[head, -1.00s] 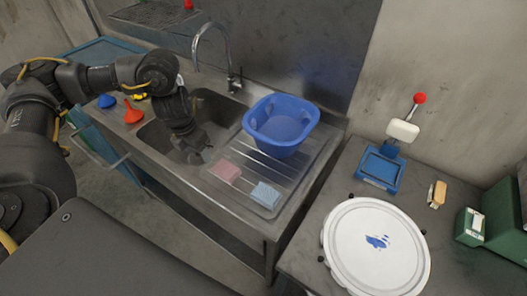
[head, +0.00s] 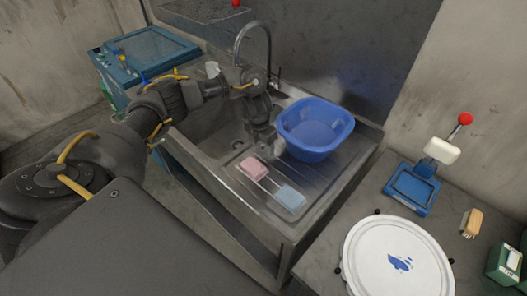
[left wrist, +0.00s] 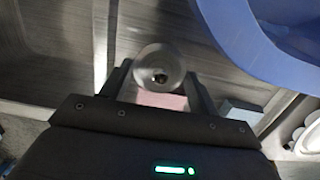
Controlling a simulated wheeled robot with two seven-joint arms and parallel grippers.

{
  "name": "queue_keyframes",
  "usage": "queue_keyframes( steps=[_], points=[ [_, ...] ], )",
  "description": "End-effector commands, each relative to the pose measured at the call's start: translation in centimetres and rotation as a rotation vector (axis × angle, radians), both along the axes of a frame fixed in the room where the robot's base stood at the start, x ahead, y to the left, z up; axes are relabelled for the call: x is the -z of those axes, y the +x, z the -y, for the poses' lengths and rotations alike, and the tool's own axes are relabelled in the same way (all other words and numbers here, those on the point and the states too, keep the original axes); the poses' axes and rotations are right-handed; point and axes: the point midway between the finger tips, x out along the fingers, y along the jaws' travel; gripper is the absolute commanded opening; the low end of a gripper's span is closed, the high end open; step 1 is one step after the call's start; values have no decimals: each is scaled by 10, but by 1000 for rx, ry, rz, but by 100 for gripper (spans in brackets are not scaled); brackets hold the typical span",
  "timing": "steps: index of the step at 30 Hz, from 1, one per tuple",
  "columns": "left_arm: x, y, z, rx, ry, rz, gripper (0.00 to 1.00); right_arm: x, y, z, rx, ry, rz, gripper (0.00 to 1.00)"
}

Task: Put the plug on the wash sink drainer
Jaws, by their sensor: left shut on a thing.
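My left gripper (head: 268,138) is shut on the plug, a pale round disc with a dark centre (left wrist: 160,70), which shows between the two fingers in the left wrist view. In the head view the gripper points down at the border of the sink basin (head: 212,122) and the ridged steel drainer (head: 318,178), left of the blue tub. The plug is mostly hidden there by the gripper. I cannot tell its exact height above the steel. My right gripper is not in view.
A blue tub (head: 315,130) stands on the drainer's back part. A pink sponge (head: 253,168) and a light blue sponge (head: 291,197) lie towards its front. A curved tap (head: 238,45) rises behind the basin. A white round lid (head: 397,262) is on the right-hand bench.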

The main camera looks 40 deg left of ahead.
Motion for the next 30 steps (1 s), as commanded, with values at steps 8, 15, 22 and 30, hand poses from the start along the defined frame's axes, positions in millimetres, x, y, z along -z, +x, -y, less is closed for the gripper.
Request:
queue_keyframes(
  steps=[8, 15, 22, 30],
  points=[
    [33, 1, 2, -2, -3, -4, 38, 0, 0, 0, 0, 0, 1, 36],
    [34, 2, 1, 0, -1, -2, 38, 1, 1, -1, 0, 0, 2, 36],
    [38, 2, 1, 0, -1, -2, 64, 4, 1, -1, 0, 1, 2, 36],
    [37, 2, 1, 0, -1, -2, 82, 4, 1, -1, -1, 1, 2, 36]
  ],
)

**What is being asked**
Give an exact reproduction of every line, leaving out any picture.

**Expected answer**
[head, -1.00s] 
[head, +0.00s] 
[left wrist, +0.00s] 
Controlling a simulated wheeled robot with two seven-joint arms and parallel grippers.

{
  "name": "queue_keyframes",
  "usage": "queue_keyframes( steps=[_], points=[ [_, ...] ], )",
  "description": "End-effector commands, each relative to the pose measured at the call's start: translation in centimetres and rotation as a rotation vector (axis × angle, radians), both along the axes of a frame fixed in the room where the robot's base stood at the start, x ahead, y to the left, z up; axes are relabelled for the call: x is the -z of those axes, y the +x, z the -y, for the poses' lengths and rotations alike, and the tool's own axes are relabelled in the same way (all other words and numbers here, those on the point and the states too, keep the original axes); the poses' axes and rotations are right-handed; point and axes: the point midway between the finger tips, x out along the fingers, y along the jaws' travel; gripper is the absolute commanded opening; the low end of a gripper's span is closed, the high end open; step 1 is one step after the call's start; values have no decimals: each is scaled by 10, but by 1000 for rx, ry, rz, but by 100 for gripper (spans in brackets are not scaled); brackets hold the typical span",
  "timing": "steps: index of the step at 30 Hz, from 1, one per tuple",
  "columns": "left_arm: x, y, z, rx, ry, rz, gripper (0.00 to 1.00); right_arm: x, y, z, rx, ry, rz, gripper (0.00 to 1.00)"
}

Task: Put the plug on the wash sink drainer
Jaws, by their sensor: left shut on a thing.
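My left gripper (head: 268,138) is shut on the plug, a pale round disc with a dark centre (left wrist: 160,70), which shows between the two fingers in the left wrist view. In the head view the gripper points down at the border of the sink basin (head: 212,122) and the ridged steel drainer (head: 318,178), left of the blue tub. The plug is mostly hidden there by the gripper. I cannot tell its exact height above the steel. My right gripper is not in view.
A blue tub (head: 315,130) stands on the drainer's back part. A pink sponge (head: 253,168) and a light blue sponge (head: 291,197) lie towards its front. A curved tap (head: 238,45) rises behind the basin. A white round lid (head: 397,262) is on the right-hand bench.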

The main camera looks 40 deg left of ahead.
Motion for the next 30 steps (1 s), as commanded, with values at steps 8, 15, 22 and 30, hand poses from the start along the defined frame's axes, positions in millimetres, x, y, z along -z, +x, -y, less is closed for the gripper.
Request:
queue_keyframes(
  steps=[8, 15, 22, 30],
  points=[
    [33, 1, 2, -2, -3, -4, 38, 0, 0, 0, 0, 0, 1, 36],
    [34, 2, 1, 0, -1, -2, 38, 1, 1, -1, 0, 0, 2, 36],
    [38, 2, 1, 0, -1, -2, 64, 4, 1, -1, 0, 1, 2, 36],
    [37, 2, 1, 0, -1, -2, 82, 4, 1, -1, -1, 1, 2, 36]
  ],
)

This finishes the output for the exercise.